--- Data for processing ---
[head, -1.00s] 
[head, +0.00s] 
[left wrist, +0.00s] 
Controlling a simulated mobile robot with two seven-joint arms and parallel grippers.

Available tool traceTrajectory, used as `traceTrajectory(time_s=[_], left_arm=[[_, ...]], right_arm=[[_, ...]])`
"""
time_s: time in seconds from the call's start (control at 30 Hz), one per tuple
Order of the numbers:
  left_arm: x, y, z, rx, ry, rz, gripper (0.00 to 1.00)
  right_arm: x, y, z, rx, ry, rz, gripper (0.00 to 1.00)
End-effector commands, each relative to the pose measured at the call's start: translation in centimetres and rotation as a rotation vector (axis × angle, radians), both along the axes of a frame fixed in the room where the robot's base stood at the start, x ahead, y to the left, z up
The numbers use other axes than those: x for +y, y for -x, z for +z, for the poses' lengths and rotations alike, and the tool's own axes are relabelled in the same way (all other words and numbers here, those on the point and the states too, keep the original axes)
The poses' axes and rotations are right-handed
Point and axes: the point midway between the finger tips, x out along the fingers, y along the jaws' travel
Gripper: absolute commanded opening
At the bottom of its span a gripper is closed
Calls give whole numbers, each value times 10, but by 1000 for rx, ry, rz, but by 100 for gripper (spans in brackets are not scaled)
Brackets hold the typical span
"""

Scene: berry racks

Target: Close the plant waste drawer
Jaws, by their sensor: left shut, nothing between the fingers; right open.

...

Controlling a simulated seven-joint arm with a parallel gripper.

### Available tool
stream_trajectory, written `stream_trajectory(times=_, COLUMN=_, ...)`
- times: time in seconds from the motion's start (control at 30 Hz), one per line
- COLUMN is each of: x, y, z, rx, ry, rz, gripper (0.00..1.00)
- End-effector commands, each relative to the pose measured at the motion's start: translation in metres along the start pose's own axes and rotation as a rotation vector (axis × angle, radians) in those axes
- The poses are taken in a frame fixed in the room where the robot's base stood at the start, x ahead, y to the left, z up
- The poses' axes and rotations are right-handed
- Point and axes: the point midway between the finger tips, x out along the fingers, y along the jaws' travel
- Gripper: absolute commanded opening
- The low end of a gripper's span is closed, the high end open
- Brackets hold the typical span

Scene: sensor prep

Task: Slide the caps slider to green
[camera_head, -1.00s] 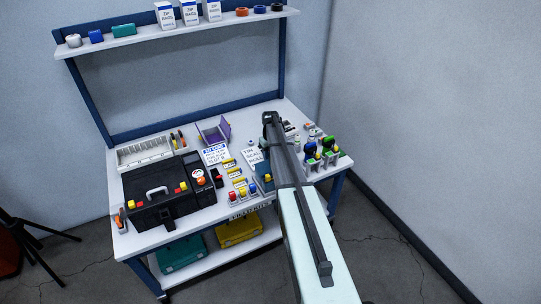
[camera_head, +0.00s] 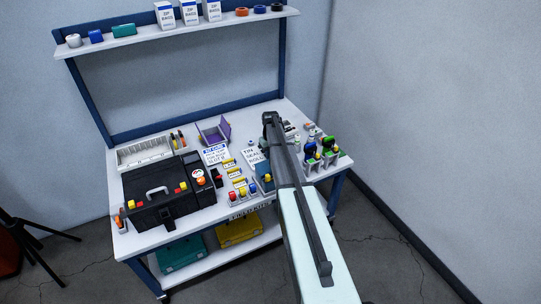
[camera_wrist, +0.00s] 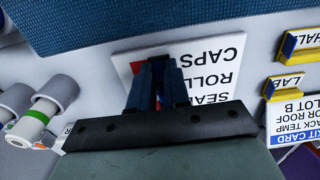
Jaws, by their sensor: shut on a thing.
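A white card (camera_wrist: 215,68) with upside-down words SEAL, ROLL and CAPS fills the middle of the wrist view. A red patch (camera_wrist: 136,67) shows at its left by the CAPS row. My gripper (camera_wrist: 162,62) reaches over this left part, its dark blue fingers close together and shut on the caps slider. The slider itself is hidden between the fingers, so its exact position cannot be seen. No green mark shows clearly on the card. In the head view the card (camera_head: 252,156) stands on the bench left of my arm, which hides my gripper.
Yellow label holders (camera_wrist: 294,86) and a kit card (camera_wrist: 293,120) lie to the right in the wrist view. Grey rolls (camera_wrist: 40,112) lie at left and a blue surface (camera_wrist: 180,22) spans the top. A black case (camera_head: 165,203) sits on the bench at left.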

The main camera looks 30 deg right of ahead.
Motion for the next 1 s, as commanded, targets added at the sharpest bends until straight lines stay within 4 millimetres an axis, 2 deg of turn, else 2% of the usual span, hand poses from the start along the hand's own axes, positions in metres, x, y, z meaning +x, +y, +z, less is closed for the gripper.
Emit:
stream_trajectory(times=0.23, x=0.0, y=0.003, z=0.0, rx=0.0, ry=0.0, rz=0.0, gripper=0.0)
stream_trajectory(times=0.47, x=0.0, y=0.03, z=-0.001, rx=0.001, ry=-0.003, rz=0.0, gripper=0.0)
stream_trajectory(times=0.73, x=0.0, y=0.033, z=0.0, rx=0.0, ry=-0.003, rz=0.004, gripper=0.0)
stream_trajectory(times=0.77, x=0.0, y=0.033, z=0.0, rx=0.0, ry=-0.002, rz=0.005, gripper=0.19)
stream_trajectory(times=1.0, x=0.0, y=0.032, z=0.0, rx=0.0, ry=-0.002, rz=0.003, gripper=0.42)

--- Instructions for the task ---
Reproduce each line holding the word "simulated".

--- Solution below ---
Controlling a simulated mobile robot with two seven-joint arms and parallel grippers.
Controlling a simulated seven-joint arm with a parallel gripper.

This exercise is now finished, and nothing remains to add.